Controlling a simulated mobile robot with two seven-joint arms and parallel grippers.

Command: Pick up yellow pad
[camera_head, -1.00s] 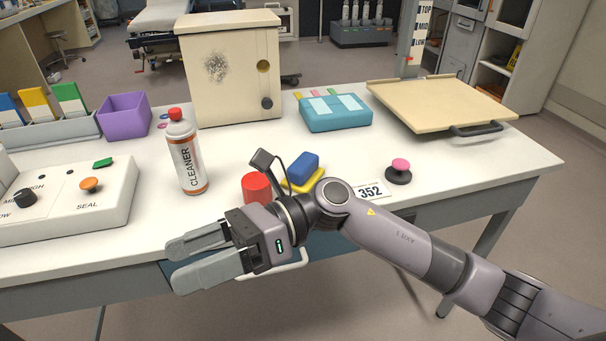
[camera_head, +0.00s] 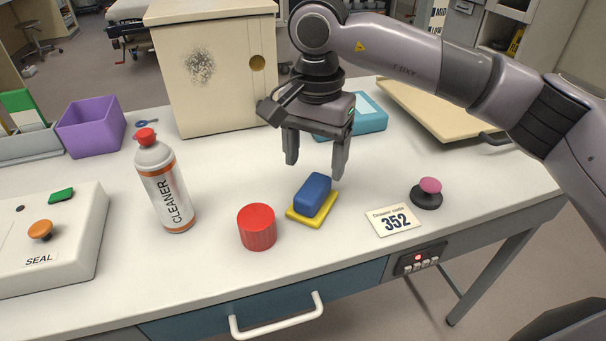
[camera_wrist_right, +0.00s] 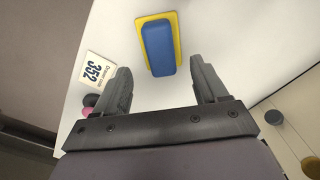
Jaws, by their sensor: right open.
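The yellow pad (camera_head: 318,216) lies flat on the white table, with a blue block (camera_head: 313,193) on top of it that hides most of its surface. In the right wrist view the yellow pad (camera_wrist_right: 177,36) shows as a rim around the blue block (camera_wrist_right: 157,48). My right gripper (camera_head: 314,170) is open and empty, fingers pointing down, above and just behind the pad and block. In the right wrist view the gripper's two fingers (camera_wrist_right: 160,82) are spread, with the block beyond their tips. My left gripper is not in view.
A red cylinder (camera_head: 257,228) stands just left of the pad. A cleaner can (camera_head: 163,182) stands farther left. A card reading 352 (camera_head: 394,221) and a pink knob (camera_head: 428,192) are to the right. A cream cabinet (camera_head: 215,80) and a teal case (camera_head: 371,115) stand behind.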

********************

# [Problem to solve]
Copy every line above word for word and exclude the pictures.

# [Task result]
Controlling a simulated mobile robot with two seven-joint arms and parallel grippers.

Command: Pick up yellow pad
[camera_head, -1.00s] 
[camera_head, +0.00s] 
[camera_wrist_right, +0.00s] 
Jaws, by their sensor: right open.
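The yellow pad (camera_head: 318,216) lies flat on the white table, with a blue block (camera_head: 313,193) on top of it that hides most of its surface. In the right wrist view the yellow pad (camera_wrist_right: 177,36) shows as a rim around the blue block (camera_wrist_right: 157,48). My right gripper (camera_head: 314,170) is open and empty, fingers pointing down, above and just behind the pad and block. In the right wrist view the gripper's two fingers (camera_wrist_right: 160,82) are spread, with the block beyond their tips. My left gripper is not in view.
A red cylinder (camera_head: 257,228) stands just left of the pad. A cleaner can (camera_head: 163,182) stands farther left. A card reading 352 (camera_head: 394,221) and a pink knob (camera_head: 428,192) are to the right. A cream cabinet (camera_head: 215,80) and a teal case (camera_head: 371,115) stand behind.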

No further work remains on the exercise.